Records from a dataset
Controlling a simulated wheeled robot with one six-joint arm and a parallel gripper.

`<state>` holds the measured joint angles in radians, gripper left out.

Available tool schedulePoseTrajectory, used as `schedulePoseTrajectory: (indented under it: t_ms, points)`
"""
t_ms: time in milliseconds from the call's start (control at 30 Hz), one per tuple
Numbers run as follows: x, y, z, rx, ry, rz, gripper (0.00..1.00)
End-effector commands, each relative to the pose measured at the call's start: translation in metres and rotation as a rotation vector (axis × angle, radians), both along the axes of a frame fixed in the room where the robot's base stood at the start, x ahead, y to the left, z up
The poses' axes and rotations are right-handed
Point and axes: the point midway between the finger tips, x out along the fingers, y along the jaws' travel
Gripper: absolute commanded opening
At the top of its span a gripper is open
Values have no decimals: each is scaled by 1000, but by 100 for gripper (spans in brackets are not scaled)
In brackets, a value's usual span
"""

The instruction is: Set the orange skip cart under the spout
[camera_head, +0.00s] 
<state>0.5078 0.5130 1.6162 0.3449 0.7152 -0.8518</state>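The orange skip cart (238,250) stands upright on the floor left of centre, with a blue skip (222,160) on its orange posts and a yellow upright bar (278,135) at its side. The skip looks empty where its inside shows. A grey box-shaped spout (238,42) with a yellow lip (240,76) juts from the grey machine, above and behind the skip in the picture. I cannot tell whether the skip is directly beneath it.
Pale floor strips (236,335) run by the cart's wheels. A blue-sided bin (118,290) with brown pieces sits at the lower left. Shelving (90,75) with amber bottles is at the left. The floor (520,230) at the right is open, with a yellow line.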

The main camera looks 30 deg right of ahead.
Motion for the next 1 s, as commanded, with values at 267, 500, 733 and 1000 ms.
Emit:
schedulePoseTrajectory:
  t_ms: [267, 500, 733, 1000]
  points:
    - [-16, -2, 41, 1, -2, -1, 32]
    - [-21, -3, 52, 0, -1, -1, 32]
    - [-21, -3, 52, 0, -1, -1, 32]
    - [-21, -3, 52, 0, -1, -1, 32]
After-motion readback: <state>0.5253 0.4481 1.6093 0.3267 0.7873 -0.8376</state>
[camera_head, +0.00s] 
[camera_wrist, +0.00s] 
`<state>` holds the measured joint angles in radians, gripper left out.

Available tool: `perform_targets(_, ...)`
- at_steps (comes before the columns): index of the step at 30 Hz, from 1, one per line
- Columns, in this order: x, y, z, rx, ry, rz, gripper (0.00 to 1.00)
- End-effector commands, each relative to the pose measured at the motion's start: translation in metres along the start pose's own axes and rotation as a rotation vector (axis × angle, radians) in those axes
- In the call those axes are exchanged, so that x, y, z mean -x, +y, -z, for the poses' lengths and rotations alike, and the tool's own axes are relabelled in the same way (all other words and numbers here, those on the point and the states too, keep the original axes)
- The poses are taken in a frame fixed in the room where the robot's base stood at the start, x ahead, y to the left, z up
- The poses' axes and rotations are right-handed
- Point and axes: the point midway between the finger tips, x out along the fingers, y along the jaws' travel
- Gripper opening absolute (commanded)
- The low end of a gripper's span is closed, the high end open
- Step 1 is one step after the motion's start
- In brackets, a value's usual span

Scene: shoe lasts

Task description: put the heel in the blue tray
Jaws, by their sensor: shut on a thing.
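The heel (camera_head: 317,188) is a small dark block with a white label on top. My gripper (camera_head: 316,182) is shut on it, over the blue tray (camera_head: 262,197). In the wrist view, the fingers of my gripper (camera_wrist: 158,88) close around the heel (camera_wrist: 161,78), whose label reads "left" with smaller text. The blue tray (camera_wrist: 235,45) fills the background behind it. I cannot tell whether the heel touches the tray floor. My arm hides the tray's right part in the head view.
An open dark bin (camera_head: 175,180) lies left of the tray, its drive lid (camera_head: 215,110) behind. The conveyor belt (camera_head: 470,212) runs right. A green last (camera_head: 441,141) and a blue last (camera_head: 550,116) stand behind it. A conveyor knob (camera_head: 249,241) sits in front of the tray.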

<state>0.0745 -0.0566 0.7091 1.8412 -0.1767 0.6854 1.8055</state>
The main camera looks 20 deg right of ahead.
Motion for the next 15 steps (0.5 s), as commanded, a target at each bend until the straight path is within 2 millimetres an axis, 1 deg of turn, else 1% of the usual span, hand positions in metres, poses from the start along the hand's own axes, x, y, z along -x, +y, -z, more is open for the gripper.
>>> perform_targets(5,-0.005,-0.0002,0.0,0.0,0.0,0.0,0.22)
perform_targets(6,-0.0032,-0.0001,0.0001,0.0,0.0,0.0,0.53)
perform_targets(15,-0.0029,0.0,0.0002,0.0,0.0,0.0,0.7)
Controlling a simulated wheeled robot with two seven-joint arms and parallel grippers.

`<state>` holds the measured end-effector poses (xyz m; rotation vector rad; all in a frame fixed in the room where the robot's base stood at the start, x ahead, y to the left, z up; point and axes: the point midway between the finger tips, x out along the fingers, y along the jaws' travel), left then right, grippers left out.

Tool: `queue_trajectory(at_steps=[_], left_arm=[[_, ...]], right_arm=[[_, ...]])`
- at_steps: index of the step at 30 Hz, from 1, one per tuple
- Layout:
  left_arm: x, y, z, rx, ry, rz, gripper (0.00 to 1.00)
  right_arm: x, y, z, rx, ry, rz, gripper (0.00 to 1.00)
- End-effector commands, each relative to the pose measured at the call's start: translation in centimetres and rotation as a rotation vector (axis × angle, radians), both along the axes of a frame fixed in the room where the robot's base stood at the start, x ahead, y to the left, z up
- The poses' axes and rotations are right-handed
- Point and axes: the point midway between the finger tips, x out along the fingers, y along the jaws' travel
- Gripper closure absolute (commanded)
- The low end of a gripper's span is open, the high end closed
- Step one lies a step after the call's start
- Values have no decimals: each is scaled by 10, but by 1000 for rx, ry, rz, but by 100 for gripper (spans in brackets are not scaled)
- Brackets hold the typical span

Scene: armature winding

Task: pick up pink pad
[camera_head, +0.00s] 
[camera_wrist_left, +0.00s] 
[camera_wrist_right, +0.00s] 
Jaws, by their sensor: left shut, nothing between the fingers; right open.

• [OBJECTIVE]: Output the records verbatim, from the first line to the last.

• [OUTPUT FOR THIS EXERCISE]:
Controlling a simulated wheeled robot with one six-joint arm and a parallel gripper.

`<state>` holds the measured joint angles in radians, gripper left out.

Available tool schedulePoseTrajectory, used as `schedulePoseTrajectory: (indented under it: t_ms, points)`
"""
t_ms: time in milliseconds from the call's start (control at 30 Hz), one per tuple
Numbers run as follows: x, y, z, rx, ry, rz, gripper (0.00..1.00)
End-effector commands, each relative to the pose measured at the call's start: translation in metres and rotation as a rotation vector (axis × angle, radians), both along the axes of a frame fixed in the room where the robot's base stood at the start, x ahead, y to the left, z up
The poses' axes and rotations are right-handed
Point and axes: the point midway between the finger tips, x out along the fingers, y along the jaws' travel
Gripper: absolute commanded opening
At the top of its span a gripper is open
Values have no decimals: each is scaled by 1000, but by 100 for gripper (spans in brackets are not scaled)
In brackets, a value's usual span
"""

The instruction is: Set the orange skip cart under the spout
[camera_head, +0.00s] 
<state>0.5078 0.5130 1.6162 0.3449 0.7152 -0.8518</state>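The orange skip cart (238,250) stands upright on the floor left of centre, with a blue skip (222,160) on its orange posts and a yellow upright bar (278,135) at its side. The skip looks empty where its inside shows. A grey box-shaped spout (238,42) with a yellow lip (240,76) juts from the grey machine, above and behind the skip in the picture. I cannot tell whether the skip is directly beneath it.
Pale floor strips (236,335) run by the cart's wheels. A blue-sided bin (118,290) with brown pieces sits at the lower left. Shelving (90,75) with amber bottles is at the left. The floor (520,230) at the right is open, with a yellow line.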

The main camera looks 30 deg right of ahead.
Motion for the next 1 s, as commanded, with values at 267, 500, 733 and 1000 ms.
Emit:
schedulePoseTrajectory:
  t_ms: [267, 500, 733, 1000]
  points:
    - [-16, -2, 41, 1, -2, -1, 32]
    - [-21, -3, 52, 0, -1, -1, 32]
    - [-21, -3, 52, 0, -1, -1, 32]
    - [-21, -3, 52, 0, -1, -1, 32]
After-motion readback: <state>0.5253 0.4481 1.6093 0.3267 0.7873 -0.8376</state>
[camera_head, +0.00s] 
[camera_wrist, +0.00s] 
`<state>` holds the measured joint angles in radians, gripper left out.

Available tool: `perform_targets(_, ...)`
- at_steps (comes before the columns): index of the step at 30 Hz, from 1, one per line
- Columns, in this order: x, y, z, rx, ry, rz, gripper (0.00 to 1.00)
- End-effector commands, each relative to the pose measured at the motion's start: translation in metres along the start pose's own axes and rotation as a rotation vector (axis × angle, radians) in those axes
- In the call those axes are exchanged, so that x, y, z mean -x, +y, -z, for the poses' lengths and rotations alike, and the tool's own axes are relabelled in the same way (all other words and numbers here, those on the point and the states too, keep the original axes)
- The poses are taken in a frame fixed in the room where the robot's base stood at the start, x ahead, y to the left, z up
- The poses' axes and rotations are right-handed
- Point and axes: the point midway between the finger tips, x out along the fingers, y along the jaws' travel
- Gripper opening absolute (commanded)
- The low end of a gripper's span is closed, the high end open
- Step 1 is one step after the motion's start
- In brackets, a value's usual span

Scene: shoe lasts

Task description: put the heel in the blue tray
Jaws, by their sensor: shut on a thing.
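The heel (camera_head: 317,188) is a small dark block with a white label on top. My gripper (camera_head: 316,182) is shut on it, over the blue tray (camera_head: 262,197). In the wrist view, the fingers of my gripper (camera_wrist: 158,88) close around the heel (camera_wrist: 161,78), whose label reads "left" with smaller text. The blue tray (camera_wrist: 235,45) fills the background behind it. I cannot tell whether the heel touches the tray floor. My arm hides the tray's right part in the head view.
An open dark bin (camera_head: 175,180) lies left of the tray, its drive lid (camera_head: 215,110) behind. The conveyor belt (camera_head: 470,212) runs right. A green last (camera_head: 441,141) and a blue last (camera_head: 550,116) stand behind it. A conveyor knob (camera_head: 249,241) sits in front of the tray.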

<state>0.0745 -0.0566 0.7091 1.8412 -0.1767 0.6854 1.8055</state>
The main camera looks 20 deg right of ahead.
Motion for the next 15 steps (0.5 s), as commanded, a target at each bend until the straight path is within 2 millimetres an axis, 1 deg of turn, else 1% of the usual span, hand positions in metres, poses from the start along the hand's own axes, x, y, z along -x, +y, -z, more is open for the gripper.
>>> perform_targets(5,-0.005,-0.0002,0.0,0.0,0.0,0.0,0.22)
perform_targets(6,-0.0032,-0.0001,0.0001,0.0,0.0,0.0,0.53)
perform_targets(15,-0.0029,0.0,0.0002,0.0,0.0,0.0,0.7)
Controlling a simulated wheeled robot with two seven-joint arms and parallel grippers.

`<state>` holds the measured end-effector poses (xyz m; rotation vector rad; all in a frame fixed in the room where the robot's base stood at the start, x ahead, y to the left, z up; point and axes: the point midway between the finger tips, x out along the fingers, y along the jaws' travel), left then right, grippers left out.

Tool: `queue_trajectory(at_steps=[_], left_arm=[[_, ...]], right_arm=[[_, ...]])`
- at_steps: index of the step at 30 Hz, from 1, one per tuple
- Layout:
  left_arm: x, y, z, rx, ry, rz, gripper (0.00 to 1.00)
  right_arm: x, y, z, rx, ry, rz, gripper (0.00 to 1.00)
- End-effector commands, each relative to the pose measured at the call's start: translation in centimetres and rotation as a rotation vector (axis × angle, radians), both along the axes of a frame fixed in the room where the robot's base stood at the start, x ahead, y to the left, z up
- The poses' axes and rotations are right-handed
- Point and axes: the point midway between the finger tips, x out along the fingers, y along the jaws' travel
- Gripper closure absolute (commanded)
- The low end of a gripper's span is open, the high end closed
- Step one lies a step after the call's start
- Values have no decimals: each is scaled by 10, but by 1000 for rx, ry, rz, but by 100 for gripper (spans in brackets are not scaled)
- Brackets hold the typical span

Scene: armature winding

Task: pick up pink pad
[camera_head, +0.00s] 
[camera_wrist_left, +0.00s] 
[camera_wrist_right, +0.00s] 
Jaws, by their sensor: left shut, nothing between the fingers; right open.

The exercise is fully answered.